PipelineOutputFileDataset Class

Represents intermediate pipeline data promoted to an Azure Machine Learning File Dataset.

Once an intermediate data is promoted to an Azure Machine Learning Dataset, it will also be consumed as a Dataset instead of a DataReference in subsequent steps.

Create an intermediate data that will be promoted to an Azure Machine Learning Dataset.

Inheritance
PipelineOutputFileDataset

Constructor

PipelineOutputFileDataset(pipeline_data)

Parameters

Name Description
pipeline_data
Required

The PipelineData that represents the intermediate output which will be promoted to a Dataset.

pipeline_data
Required

The PipelineData that represents the intermediate output which will be promoted to a Dataset.

Methods

as_direct

Set input the consumption mode of the dataset to direct.

In this mode, you will get the ID of the dataset and in your script you can call Dataset.get_by_id to retrieve the dataset. run.input_datasets['{dataset_name}'] will return the Dataset.

as_download

Set the consumption mode of the dataset to download.

as_mount

Set the consumption mode of the dataset to mount.

parse_delimited_files

Transform the intermediate file dataset to a tabular dataset.

The tabular dataset is created by parsing the delimited file(s) pointed to by the intermediate output.

parse_parquet_files

Transform the intermediate file dataset to a tabular dataset.

The tabular dataset is created by parsing the parquet file(s) pointed to by the intermediate output.

as_direct

Set input the consumption mode of the dataset to direct.

In this mode, you will get the ID of the dataset and in your script you can call Dataset.get_by_id to retrieve the dataset. run.input_datasets['{dataset_name}'] will return the Dataset.

as_direct()

Returns

Type Description

The modified PipelineOutputDataset.

as_download

Set the consumption mode of the dataset to download.
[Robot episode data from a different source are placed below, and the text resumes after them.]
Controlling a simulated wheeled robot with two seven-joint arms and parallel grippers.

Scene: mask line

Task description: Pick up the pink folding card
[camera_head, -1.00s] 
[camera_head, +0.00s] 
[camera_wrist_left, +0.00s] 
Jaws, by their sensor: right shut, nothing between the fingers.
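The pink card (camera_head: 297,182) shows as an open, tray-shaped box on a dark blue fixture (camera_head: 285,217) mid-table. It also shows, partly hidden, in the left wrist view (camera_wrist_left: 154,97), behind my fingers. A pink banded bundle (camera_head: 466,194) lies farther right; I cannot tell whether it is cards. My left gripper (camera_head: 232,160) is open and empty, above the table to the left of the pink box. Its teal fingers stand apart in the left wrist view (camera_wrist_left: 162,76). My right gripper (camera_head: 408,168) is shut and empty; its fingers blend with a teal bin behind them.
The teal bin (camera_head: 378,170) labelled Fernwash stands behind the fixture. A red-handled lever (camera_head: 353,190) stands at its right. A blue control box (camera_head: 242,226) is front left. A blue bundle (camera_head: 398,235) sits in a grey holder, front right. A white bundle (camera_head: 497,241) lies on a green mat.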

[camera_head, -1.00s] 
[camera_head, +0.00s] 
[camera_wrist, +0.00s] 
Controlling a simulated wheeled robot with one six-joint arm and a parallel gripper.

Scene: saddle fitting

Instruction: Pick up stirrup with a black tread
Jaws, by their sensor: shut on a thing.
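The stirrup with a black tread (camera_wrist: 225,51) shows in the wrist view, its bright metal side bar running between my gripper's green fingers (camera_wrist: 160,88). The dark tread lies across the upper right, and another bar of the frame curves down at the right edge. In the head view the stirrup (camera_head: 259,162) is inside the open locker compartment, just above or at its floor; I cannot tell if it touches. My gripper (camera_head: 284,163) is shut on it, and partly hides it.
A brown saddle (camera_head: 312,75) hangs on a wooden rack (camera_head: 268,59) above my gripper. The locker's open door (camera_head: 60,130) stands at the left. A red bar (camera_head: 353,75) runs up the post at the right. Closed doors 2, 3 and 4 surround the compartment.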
as_download(path_on_compute=None)

Parameters

Name Description
path_on_compute
str

The path on the compute to download the dataset to. Defaults to None, which means Azure Machine Learning picks a path for you.

default value: None

Returns

Type Description

The modified PipelineOutputDataset.

as_mount

Set the consumption mode of the dataset to mount.
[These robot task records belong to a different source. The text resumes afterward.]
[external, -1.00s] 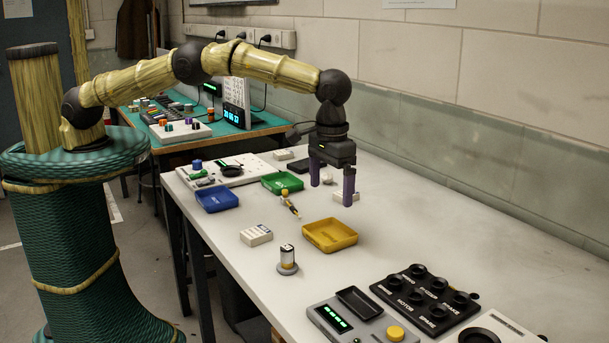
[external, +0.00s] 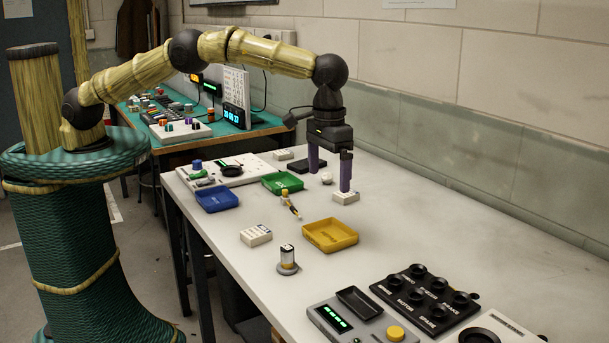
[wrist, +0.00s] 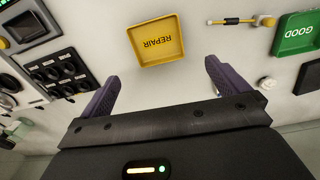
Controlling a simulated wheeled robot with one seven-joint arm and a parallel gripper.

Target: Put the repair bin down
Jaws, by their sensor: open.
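The repair bin (external: 330,246) is a shallow yellow square tray lying flat on the white bench. In the wrist view the yellow bin (wrist: 141,56) shows its REPAIR label and looks empty. My gripper (external: 329,176) is open and empty, fingers pointing down, above the bench behind the bin in the external view. The wrist view shows both purple fingers (wrist: 160,78) spread wide, with the bin beyond them and apart from them.
A green GOOD bin (external: 282,190) and a blue bin (external: 217,208) stand to the left. A small white block (external: 345,198) lies below my right finger. A small tool (external: 290,204) lies beside the yellow bin. A black knob panel (external: 425,297) sits front right.

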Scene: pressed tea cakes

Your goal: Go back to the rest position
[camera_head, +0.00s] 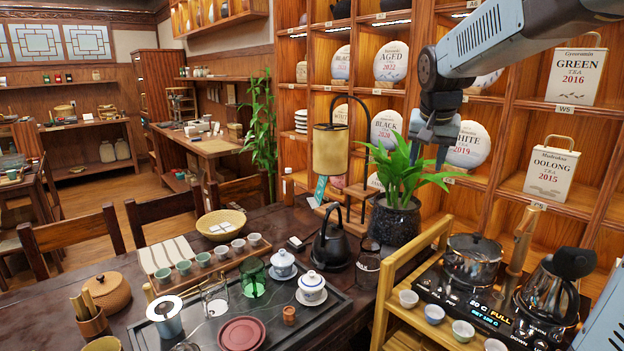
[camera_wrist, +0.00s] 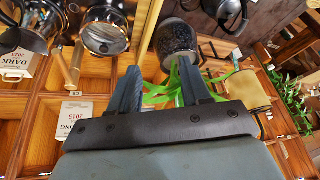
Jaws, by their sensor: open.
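My gripper (camera_head: 428,160) hangs open at the end of my raised arm, in front of the wooden tea shelf (camera_head: 507,75). It points down above the green potted plant (camera_head: 400,170). In the wrist view its two fingers (camera_wrist: 158,80) are spread, with nothing held between them. Green leaves (camera_wrist: 190,85) show behind and beside the fingers; I cannot tell whether they touch. Round white pressed tea cakes stand on the shelf, including the Black 2020 cake (camera_head: 386,128) and the White 2019 cake (camera_head: 468,145), which is partly hidden by my arm.
A black kettle (camera_head: 331,240) and a hanging lantern (camera_head: 331,150) stand left of the plant. A wooden stand (camera_head: 380,300) with a glass pot (camera_head: 472,258) and cups is at right front. The dark table (camera_head: 110,275) holds teaware.
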as_mount(path_on_compute=None)

Parameters

Name Description
path_on_compute
str

The path on the compute to mount the dataset to. Defaults to None, which means Azure Machine Learning picks a path for you.

default value: None

Returns

Type Description

The modified PipelineOutputDataset.

parse_delimited_files

Transform the intermediate file dataset to a tabular dataset.
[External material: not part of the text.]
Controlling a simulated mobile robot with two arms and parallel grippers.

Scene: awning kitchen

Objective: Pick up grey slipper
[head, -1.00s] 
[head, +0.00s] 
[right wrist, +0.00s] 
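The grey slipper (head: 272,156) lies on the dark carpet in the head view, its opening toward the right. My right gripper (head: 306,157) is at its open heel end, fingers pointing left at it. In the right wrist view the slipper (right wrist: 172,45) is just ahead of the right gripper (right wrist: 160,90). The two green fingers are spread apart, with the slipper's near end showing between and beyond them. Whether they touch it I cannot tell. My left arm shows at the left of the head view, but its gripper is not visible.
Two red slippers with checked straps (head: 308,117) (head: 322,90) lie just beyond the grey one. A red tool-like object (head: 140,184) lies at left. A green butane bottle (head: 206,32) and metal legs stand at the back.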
The tabular dataset is created by parsing the delimited file(s) pointed to by the intermediate output.

parse_delimited_files(include_path=False, separator=',', header=PromoteHeadersBehavior.ALL_FILES_HAVE_SAME_HEADERS, partition_format=None, file_extension='', set_column_types=None, quoted_line_breaks=False)

Parameters

Name Description
include_path

Boolean to keep path information as column in the dataset. Defaults to False. This is useful when reading multiple files, and want to know which file a particular record originated from, or to keep useful information in file path.

default value: False
separator
str

The separator used to split columns.

default value: ,
header

Controls how column headers are promoted when reading from files. Defaults to assume that all files have the same header.

default value: PromoteHeadersBehavior.ALL_FILES_HAVE_SAME_HEADERS
partition_format
str

Specify the partition format of path. Defaults to None. The partition information of each path will be extracted into columns based on the specified format. Format part '{column_name}' creates string column, and '{column_name:yyyy/MM/dd/HH/mm/ss}' creates datetime column, where 'yyyy', 'MM', 'dd', 'HH', 'mm' and 'ss' are used to extract year, month, day, hour, minute and second for the datetime type. The format should start from the position of first partition key until the end of file path. For example, given the path '../Accounts/2019/01/01/data.csv' where the partition is by department name and time, partition_format='/{Department}/{PartitionDate:yyyy/MM/dd}/data.csv' 'Department' with the value 'Accounts' and a datetime column 'PartitionDate' with the value '2019-01-01'.

default value: None
file_extension
Required
str

The file extension of the files to read. Only files with this extension will be read from the directory. Default value is '.csv' when the separator is ',' and '.tsv' when the separator is tab, and None otherwise. If None is passed, all files will be read regardless of their extension (or lack of extension).

set_column_types

A dictionary to set column data type, where key is column name and value is DataType. Columns not in the dictionary will remain of type string. Passing None will result in no conversions. Entries for columns not found in the source data will not cause an error and will be ignored.

default value: None
quoted_line_breaks

Whether to handle new line characters within quotes. This option can impact performance.

default value: False

Returns

Type Description

Returns an intermediate data that will be a tabular dataset.

Remarks

This transformation will only be applied when the intermediate data is consumed as the input of the subsequent step. It has no effect on the output even if it is passed to the output.

parse_parquet_files

Transform the intermediate file dataset to a tabular dataset.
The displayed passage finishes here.